--- Data segment ---

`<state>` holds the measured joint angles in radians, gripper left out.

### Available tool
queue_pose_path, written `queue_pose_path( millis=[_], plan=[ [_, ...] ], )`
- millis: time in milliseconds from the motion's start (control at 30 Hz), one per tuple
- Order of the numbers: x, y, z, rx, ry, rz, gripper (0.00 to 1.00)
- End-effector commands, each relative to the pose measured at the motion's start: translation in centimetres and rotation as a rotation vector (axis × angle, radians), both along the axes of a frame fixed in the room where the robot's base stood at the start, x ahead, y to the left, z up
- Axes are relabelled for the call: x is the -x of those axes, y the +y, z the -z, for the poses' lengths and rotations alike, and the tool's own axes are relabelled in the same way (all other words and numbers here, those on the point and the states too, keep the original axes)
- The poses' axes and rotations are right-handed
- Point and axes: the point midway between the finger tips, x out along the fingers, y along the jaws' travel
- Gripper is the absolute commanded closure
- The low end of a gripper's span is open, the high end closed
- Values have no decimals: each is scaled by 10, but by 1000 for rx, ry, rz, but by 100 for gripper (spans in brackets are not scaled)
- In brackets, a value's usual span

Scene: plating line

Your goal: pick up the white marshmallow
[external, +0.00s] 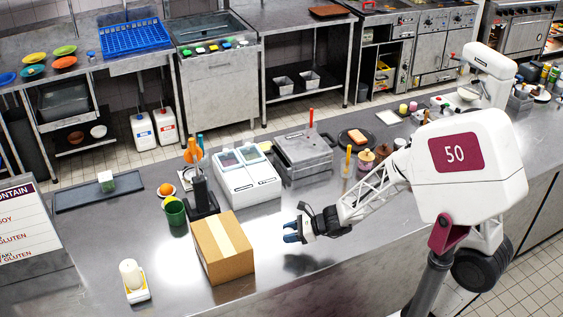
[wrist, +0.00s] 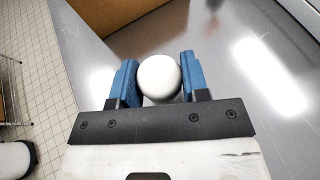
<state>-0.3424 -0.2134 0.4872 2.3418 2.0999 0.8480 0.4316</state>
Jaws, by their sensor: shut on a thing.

---

§ What to work on
From the line that contains "### Available tool" through the line that contains "- The low end", reproduce every line exactly, both end lines included.

§ Result
### Available tool
queue_pose_path, written `queue_pose_path( millis=[_], plan=[ [_, ...] ], )`
- millis: time in milliseconds from the motion's start (control at 30 Hz), one per tuple
- Order of the numbers: x, y, z, rx, ry, rz, gripper (0.00 to 1.00)
- End-effector commands, each relative to the pose measured at the motion's start: translation in centimetres and rotation as a rotation vector (axis × angle, radians), both along the axes of a frame fixed in the room where the robot's base stood at the start, x ahead, y to the left, z up
- Axes are relabelled for the call: x is the -x of those axes, y the +y, z the -z, for the poses' lengths and rotations alike, and the tool's own axes are relabelled in the same way (all other words and numbers here, those on the point and the states too, keep the original axes)
- The poses' axes and rotations are right-handed
- Point and axes: the point midway between the finger tips, x out along the fingers, y along the jaws' travel
- Gripper is the absolute commanded closure
- The low end of a gripper's span is open, the high end closed

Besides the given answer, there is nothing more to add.